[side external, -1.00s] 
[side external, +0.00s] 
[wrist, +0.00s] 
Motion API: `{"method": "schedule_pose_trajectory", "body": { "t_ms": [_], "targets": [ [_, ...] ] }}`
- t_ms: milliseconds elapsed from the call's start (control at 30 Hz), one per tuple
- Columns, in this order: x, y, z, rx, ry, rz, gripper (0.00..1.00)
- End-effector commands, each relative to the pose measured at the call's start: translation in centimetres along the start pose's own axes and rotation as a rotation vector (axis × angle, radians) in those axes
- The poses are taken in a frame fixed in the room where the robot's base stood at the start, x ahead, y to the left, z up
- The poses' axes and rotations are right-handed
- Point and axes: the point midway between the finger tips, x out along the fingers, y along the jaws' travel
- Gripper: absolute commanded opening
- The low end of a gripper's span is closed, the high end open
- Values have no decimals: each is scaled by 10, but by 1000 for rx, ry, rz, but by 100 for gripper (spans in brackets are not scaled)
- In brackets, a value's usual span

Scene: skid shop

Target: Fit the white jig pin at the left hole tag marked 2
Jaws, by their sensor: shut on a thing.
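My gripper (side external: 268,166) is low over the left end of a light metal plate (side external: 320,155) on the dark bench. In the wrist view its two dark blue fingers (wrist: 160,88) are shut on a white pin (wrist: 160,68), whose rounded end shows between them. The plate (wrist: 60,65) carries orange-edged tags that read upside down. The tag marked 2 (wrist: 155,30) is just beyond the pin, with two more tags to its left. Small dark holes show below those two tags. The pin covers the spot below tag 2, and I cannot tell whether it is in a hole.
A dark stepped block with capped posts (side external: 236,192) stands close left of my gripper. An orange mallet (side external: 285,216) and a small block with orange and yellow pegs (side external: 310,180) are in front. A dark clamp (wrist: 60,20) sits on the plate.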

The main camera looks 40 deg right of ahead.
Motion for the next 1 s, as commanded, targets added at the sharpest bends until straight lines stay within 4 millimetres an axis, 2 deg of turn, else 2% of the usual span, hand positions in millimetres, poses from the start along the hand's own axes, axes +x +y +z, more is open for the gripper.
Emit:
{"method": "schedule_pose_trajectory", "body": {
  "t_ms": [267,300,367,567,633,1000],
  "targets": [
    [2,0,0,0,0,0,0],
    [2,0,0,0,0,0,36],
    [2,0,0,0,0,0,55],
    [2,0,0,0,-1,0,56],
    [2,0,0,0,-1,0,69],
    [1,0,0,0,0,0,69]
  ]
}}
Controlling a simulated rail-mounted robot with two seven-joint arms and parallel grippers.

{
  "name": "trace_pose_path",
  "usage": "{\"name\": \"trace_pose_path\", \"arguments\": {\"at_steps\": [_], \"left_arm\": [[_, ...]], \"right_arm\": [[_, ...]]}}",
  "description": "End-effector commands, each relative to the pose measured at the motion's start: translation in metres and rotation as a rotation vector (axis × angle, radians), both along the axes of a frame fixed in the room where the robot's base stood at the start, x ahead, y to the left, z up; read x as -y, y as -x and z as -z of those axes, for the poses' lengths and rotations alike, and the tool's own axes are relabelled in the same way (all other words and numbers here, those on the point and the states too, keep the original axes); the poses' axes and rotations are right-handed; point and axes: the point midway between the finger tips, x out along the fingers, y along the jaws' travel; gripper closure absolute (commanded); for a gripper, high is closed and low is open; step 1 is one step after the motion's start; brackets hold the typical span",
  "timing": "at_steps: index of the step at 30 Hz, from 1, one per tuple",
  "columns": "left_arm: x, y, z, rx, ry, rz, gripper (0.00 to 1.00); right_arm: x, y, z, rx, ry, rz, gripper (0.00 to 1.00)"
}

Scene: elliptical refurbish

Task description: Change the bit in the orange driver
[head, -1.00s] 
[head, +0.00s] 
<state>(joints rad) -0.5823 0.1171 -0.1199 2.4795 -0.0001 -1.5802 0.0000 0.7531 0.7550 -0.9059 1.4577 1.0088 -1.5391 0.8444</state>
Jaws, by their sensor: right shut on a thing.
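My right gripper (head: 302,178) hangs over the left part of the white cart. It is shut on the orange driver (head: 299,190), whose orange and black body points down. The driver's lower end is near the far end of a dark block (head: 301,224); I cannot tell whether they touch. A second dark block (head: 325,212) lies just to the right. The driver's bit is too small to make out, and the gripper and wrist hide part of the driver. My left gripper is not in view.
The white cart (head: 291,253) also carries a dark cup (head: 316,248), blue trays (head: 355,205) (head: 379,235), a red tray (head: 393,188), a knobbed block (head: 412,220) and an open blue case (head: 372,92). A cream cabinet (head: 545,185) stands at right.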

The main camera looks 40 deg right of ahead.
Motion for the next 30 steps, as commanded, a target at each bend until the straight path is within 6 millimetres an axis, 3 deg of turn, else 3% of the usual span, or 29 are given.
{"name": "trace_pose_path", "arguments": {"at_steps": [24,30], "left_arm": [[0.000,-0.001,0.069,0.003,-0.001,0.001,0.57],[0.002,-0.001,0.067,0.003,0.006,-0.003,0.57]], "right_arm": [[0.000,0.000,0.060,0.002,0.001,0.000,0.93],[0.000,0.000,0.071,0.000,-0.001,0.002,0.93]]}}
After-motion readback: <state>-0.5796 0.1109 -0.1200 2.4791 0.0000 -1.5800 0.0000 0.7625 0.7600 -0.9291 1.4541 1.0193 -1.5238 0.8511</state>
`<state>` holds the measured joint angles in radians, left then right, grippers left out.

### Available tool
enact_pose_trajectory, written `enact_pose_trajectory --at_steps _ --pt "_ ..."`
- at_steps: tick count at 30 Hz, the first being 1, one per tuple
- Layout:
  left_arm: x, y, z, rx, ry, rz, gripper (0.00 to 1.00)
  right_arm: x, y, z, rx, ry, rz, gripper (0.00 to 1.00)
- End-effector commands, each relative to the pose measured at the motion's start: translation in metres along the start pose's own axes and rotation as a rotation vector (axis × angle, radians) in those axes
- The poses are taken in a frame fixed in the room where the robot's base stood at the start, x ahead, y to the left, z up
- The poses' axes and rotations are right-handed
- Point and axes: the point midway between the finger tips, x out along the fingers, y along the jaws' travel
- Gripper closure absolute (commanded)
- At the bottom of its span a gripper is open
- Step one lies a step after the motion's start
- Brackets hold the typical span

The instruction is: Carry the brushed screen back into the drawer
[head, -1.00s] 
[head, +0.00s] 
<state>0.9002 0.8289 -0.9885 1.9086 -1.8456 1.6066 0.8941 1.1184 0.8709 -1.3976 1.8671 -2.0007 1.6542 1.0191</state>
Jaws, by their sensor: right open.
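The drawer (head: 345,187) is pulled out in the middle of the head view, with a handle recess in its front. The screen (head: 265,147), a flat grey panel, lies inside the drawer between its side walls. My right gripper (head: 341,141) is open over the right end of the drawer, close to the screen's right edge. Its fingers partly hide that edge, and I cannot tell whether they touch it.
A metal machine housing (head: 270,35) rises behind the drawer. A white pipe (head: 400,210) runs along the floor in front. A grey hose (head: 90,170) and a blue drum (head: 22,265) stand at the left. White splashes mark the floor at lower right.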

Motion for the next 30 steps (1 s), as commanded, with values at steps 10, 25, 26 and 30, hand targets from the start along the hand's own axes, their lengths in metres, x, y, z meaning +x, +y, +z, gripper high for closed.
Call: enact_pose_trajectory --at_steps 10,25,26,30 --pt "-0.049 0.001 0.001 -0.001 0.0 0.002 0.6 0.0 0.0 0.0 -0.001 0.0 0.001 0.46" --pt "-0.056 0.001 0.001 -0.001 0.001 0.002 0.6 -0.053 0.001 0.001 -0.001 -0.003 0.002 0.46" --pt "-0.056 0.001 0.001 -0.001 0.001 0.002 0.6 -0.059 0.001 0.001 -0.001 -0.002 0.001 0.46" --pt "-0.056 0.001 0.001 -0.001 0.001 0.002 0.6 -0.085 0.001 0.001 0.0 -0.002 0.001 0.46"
* * * * *
### Exercise details
Extract the complete data, matching each line exactly.

### Worked solution
[side external, -1.00s] 
[side external, +0.00s] 
[wrist, +0.00s] 
Motion API: `{"method": "schedule_pose_trajectory", "body": { "t_ms": [_], "targets": [ [_, ...] ] }}`
- t_ms: milliseconds elapsed from the call's start (control at 30 Hz), one per tuple
- Columns, in this order: x, y, z, rx, ry, rz, gripper (0.00..1.00)
- End-effector commands, each relative to the pose measured at the call's start: translation in centimetres along the start pose's own axes and rotation as a rotation vector (axis × angle, radians) in those axes
- The poses are taken in a frame fixed in the room where the robot's base stood at the start, x ahead, y to the left, z up
- The poses' axes and rotations are right-handed
- Point and axes: the point midway between the finger tips, x out along the fingers, y along the jaws' travel
- Gripper: absolute commanded opening
- The low end of a gripper's span is closed, the high end open
- Values have no decimals: each is scaled by 10, but by 1000 for rx, ry, rz, but by 100 for gripper (spans in brackets are not scaled)
- In brackets, a value's usual span

Scene: skid shop

Target: Fit the white jig pin at the left hole tag marked 2
Jaws, by their sensor: shut on a thing.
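My gripper (side external: 268,166) is low over the left end of a light metal plate (side external: 320,155) on the dark bench. In the wrist view its two dark blue fingers (wrist: 160,88) are shut on a white pin (wrist: 160,68), whose rounded end shows between them. The plate (wrist: 60,65) carries orange-edged tags that read upside down. The tag marked 2 (wrist: 155,30) is just beyond the pin, with two more tags to its left. Small dark holes show below those two tags. The pin covers the spot below tag 2, and I cannot tell whether it is in a hole.
A dark stepped block with capped posts (side external: 236,192) stands close left of my gripper. An orange mallet (side external: 285,216) and a small block with orange and yellow pegs (side external: 310,180) are in front. A dark clamp (wrist: 60,20) sits on the plate.

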The main camera looks 40 deg right of ahead.
Motion for the next 1 s, as commanded, targets added at the sharpest bends until straight lines stay within 4 millimetres an axis, 2 deg of turn, else 2% of the usual span, hand positions in millimetres, poses from the start along the hand's own axes, axes +x +y +z, more is open for the gripper.
Emit:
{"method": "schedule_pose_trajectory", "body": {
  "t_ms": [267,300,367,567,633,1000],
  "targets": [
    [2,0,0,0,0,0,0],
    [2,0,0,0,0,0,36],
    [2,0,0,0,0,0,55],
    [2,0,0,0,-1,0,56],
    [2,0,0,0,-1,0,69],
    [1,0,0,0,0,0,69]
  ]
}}
Controlling a simulated rail-mounted robot with two seven-joint arms and parallel grippers.

{
  "name": "trace_pose_path",
  "usage": "{\"name\": \"trace_pose_path\", \"arguments\": {\"at_steps\": [_], \"left_arm\": [[_, ...]], \"right_arm\": [[_, ...]]}}",
  "description": "End-effector commands, each relative to the pose measured at the motion's start: translation in metres and rotation as a rotation vector (axis × angle, radians), both along the axes of a frame fixed in the room where the robot's base stood at the start, x ahead, y to the left, z up; read x as -y, y as -x and z as -z of those axes, for the poses' lengths and rotations alike, and the tool's own axes are relabelled in the same way (all other words and numbers here, those on the point and the states too, keep the original axes); the poses' axes and rotations are right-handed; point and axes: the point midway between the finger tips, x out along the fingers, y along the jaws' travel; gripper closure absolute (commanded); for a gripper, high is closed and low is open; step 1 is one step after the motion's start; brackets hold the typical span",
  "timing": "at_steps: index of the step at 30 Hz, from 1, one per tuple",
  "columns": "left_arm: x, y, z, rx, ry, rz, gripper (0.00 to 1.00); right_arm: x, y, z, rx, ry, rz, gripper (0.00 to 1.00)"
}

Scene: elliptical refurbish

Task description: Change the bit in the orange driver
[head, -1.00s] 
[head, +0.00s] 
<state>(joints rad) -0.5823 0.1171 -0.1199 2.4795 -0.0001 -1.5802 0.0000 0.7531 0.7550 -0.9059 1.4577 1.0088 -1.5391 0.8444</state>
Jaws, by their sensor: right shut on a thing.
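My right gripper (head: 302,178) hangs over the left part of the white cart. It is shut on the orange driver (head: 299,190), whose orange and black body points down. The driver's lower end is near the far end of a dark block (head: 301,224); I cannot tell whether they touch. A second dark block (head: 325,212) lies just to the right. The driver's bit is too small to make out, and the gripper and wrist hide part of the driver. My left gripper is not in view.
The white cart (head: 291,253) also carries a dark cup (head: 316,248), blue trays (head: 355,205) (head: 379,235), a red tray (head: 393,188), a knobbed block (head: 412,220) and an open blue case (head: 372,92). A cream cabinet (head: 545,185) stands at right.

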The main camera looks 40 deg right of ahead.
Motion for the next 30 steps, as commanded, a target at each bend until the straight path is within 6 millimetres an axis, 3 deg of turn, else 3% of the usual span, or 29 are given.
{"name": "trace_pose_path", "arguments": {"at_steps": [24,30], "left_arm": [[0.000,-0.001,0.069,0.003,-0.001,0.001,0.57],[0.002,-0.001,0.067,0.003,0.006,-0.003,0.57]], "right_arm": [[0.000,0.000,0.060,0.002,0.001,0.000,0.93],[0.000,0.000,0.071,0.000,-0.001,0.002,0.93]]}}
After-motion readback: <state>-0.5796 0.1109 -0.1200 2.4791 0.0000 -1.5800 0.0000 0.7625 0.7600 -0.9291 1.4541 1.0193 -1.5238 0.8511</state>
`<state>` holds the measured joint angles in radians, left then right, grippers left out.

### Available tool
enact_pose_trajectory, written `enact_pose_trajectory --at_steps _ --pt "_ ..."`
- at_steps: tick count at 30 Hz, the first being 1, one per tuple
- Layout:
  left_arm: x, y, z, rx, ry, rz, gripper (0.00 to 1.00)
  right_arm: x, y, z, rx, ry, rz, gripper (0.00 to 1.00)
- End-effector commands, each relative to the pose measured at the motion's start: translation in metres along the start pose's own axes and rotation as a rotation vector (axis × angle, radians) in those axes
- The poses are taken in a frame fixed in the room where the robot's base stood at the start, x ahead, y to the left, z up
- The poses' axes and rotations are right-handed
- Point and axes: the point midway between the finger tips, x out along the fingers, y along the jaws' travel
- Gripper closure absolute (commanded)
- At the bottom of its span a gripper is open
- Step one lies a step after the motion's start
- Brackets hold the typical span

The instruction is: Carry the brushed screen back into the drawer
[head, -1.00s] 
[head, +0.00s] 
<state>0.9002 0.8289 -0.9885 1.9086 -1.8456 1.6066 0.8941 1.1184 0.8709 -1.3976 1.8671 -2.0007 1.6542 1.0191</state>
Jaws, by their sensor: right open.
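The drawer (head: 345,187) is pulled out in the middle of the head view, with a handle recess in its front. The screen (head: 265,147), a flat grey panel, lies inside the drawer between its side walls. My right gripper (head: 341,141) is open over the right end of the drawer, close to the screen's right edge. Its fingers partly hide that edge, and I cannot tell whether they touch it.
A metal machine housing (head: 270,35) rises behind the drawer. A white pipe (head: 400,210) runs along the floor in front. A grey hose (head: 90,170) and a blue drum (head: 22,265) stand at the left. White splashes mark the floor at lower right.

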Motion for the next 30 steps (1 s), as commanded, with values at steps 10, 25, 26 and 30, hand targets from the start along the hand's own axes, their lengths in metres, x, y, z meaning +x, +y, +z, gripper high for closed.
Call: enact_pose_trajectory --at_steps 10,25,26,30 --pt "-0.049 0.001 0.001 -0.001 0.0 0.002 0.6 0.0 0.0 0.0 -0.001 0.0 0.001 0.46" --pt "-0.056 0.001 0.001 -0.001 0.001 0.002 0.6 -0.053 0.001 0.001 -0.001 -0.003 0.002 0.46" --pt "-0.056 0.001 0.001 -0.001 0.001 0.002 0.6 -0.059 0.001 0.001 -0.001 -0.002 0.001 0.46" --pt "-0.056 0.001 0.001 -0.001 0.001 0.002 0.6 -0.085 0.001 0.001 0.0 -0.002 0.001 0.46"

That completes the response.